__Collected data entries__:

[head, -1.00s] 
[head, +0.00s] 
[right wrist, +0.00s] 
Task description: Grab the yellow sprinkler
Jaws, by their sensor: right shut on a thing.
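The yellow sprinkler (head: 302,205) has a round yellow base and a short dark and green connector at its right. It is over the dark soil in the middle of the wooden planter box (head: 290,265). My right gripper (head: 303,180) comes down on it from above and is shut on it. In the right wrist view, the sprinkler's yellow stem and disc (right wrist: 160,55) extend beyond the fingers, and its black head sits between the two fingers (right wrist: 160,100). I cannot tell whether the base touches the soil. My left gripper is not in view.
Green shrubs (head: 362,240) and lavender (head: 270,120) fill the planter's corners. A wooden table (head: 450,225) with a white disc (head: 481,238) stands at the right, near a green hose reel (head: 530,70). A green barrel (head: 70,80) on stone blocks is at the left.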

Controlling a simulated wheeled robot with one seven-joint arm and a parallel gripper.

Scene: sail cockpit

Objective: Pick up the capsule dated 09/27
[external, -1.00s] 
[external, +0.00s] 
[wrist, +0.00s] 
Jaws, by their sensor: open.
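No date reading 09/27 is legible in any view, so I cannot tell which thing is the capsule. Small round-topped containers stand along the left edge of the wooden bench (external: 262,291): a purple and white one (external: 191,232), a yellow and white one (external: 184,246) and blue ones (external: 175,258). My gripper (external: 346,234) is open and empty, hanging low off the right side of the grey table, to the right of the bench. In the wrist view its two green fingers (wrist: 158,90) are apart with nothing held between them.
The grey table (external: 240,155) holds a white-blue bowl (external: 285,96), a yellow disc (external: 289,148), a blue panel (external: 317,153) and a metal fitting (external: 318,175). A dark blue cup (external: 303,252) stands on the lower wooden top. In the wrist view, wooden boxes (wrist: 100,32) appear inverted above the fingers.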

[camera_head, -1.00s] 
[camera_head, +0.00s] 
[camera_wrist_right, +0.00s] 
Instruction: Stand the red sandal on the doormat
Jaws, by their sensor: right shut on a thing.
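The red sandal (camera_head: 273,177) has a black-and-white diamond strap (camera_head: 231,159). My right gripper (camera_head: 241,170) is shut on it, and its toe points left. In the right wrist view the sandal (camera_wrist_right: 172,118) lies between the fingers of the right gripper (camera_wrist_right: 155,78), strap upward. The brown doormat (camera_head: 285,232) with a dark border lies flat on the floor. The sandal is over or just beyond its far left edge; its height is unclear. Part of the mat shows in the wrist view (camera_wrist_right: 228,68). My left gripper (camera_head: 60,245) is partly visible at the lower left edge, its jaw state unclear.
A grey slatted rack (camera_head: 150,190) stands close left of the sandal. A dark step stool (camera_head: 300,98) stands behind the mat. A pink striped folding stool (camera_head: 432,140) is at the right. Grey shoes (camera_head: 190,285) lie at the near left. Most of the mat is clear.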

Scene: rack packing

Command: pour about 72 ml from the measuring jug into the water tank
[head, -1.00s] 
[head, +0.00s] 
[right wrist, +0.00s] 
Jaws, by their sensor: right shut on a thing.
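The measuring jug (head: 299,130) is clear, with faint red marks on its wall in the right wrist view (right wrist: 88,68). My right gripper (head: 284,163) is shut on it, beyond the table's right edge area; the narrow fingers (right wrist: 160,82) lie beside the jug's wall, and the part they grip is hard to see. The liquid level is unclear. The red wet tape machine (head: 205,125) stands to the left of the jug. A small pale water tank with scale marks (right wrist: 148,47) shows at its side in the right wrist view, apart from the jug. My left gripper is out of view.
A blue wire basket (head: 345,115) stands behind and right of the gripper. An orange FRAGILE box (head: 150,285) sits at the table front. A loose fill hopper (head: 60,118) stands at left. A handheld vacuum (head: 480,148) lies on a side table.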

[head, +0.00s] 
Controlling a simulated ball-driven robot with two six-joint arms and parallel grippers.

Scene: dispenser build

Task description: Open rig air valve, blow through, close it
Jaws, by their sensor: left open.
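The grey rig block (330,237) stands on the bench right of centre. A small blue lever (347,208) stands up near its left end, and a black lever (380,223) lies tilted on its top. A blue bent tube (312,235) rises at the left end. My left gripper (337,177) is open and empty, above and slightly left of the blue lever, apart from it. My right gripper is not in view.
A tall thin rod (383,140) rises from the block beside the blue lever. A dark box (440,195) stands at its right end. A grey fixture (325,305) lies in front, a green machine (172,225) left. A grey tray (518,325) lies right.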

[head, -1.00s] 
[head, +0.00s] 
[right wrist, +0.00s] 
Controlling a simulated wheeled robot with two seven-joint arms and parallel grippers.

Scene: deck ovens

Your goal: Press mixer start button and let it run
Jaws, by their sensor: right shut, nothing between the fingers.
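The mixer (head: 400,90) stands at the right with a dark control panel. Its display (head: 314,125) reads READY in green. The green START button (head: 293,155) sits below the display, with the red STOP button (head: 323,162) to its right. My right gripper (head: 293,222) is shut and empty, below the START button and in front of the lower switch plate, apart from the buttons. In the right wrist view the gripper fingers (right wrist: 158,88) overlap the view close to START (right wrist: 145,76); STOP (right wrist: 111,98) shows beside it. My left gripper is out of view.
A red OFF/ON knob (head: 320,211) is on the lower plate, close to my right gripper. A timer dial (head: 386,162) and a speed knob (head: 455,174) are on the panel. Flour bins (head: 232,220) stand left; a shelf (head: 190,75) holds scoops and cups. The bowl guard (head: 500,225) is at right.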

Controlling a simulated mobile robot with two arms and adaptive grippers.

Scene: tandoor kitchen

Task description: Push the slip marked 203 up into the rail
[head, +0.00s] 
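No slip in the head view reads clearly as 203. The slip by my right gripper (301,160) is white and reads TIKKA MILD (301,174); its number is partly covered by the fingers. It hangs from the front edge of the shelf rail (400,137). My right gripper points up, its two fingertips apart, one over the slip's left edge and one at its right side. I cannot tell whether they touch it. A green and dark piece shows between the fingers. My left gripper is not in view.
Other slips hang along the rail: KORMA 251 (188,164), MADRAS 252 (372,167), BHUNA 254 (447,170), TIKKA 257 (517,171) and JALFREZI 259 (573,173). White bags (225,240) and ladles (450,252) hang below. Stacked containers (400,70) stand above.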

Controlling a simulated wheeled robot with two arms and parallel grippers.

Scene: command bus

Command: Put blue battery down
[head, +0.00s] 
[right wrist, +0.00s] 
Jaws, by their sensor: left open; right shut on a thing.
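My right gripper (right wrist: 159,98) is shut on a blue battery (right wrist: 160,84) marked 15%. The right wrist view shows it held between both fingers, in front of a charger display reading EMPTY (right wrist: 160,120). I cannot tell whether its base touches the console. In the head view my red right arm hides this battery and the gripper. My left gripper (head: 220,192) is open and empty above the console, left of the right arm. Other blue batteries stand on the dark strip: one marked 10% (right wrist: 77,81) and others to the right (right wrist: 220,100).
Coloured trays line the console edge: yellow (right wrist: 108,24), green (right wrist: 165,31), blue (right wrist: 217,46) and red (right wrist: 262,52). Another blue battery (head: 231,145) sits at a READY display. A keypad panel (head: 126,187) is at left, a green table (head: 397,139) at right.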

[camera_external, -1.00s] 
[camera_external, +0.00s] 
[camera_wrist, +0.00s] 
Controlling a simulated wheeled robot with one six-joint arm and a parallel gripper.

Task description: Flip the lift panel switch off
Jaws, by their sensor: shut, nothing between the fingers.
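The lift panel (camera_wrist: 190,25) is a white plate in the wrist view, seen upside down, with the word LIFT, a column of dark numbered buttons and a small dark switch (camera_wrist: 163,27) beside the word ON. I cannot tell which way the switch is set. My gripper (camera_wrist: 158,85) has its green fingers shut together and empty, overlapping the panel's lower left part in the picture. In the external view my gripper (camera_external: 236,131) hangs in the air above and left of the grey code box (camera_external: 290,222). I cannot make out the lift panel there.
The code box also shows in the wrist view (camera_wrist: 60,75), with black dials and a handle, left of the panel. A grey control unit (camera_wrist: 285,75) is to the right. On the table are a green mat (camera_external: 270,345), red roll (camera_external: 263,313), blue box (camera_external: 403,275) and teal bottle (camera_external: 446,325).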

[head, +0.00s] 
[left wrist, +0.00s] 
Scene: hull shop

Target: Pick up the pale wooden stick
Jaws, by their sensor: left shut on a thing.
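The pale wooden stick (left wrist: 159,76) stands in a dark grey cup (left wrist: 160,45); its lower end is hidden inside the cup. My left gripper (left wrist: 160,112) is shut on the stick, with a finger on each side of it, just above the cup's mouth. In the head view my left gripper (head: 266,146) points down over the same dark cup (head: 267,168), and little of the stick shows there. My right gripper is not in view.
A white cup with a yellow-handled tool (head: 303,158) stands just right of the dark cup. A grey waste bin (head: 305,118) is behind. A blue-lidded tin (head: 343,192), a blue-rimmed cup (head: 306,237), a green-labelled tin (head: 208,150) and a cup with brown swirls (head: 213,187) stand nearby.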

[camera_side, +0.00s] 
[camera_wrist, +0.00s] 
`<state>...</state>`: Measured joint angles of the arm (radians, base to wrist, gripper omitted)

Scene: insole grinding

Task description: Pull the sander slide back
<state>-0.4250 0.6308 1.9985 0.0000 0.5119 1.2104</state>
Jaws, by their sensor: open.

__STATED PROBLEM__:
The lines to reproduce run from the one that contains "Target: Pick up the pale wooden stick" through the last line above; copy them exactly.

__ANSWER BELOW__:
Target: Pick up the pale wooden stick
Jaws, by their sensor: left shut on a thing.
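The pale wooden stick (left wrist: 159,76) stands in a dark grey cup (left wrist: 160,45); its lower end is hidden inside the cup. My left gripper (left wrist: 160,112) is shut on the stick, with a finger on each side of it, just above the cup's mouth. In the head view my left gripper (head: 266,146) points down over the same dark cup (head: 267,168), and little of the stick shows there. My right gripper is not in view.
A white cup with a yellow-handled tool (head: 303,158) stands just right of the dark cup. A grey waste bin (head: 305,118) is behind. A blue-lidded tin (head: 343,192), a blue-rimmed cup (head: 306,237), a green-labelled tin (head: 208,150) and a cup with brown swirls (head: 213,187) stand nearby.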

[camera_side, +0.00s] 
[camera_wrist, +0.00s] 
`<state>...</state>`: Measured joint angles of the arm (radians, base to wrist, gripper omitted)

Scene: insole grinding

Task description: Pull the sander slide back
<state>-0.4250 0.6308 1.9985 0.0000 0.5119 1.2104</state>
Jaws, by their sensor: open.

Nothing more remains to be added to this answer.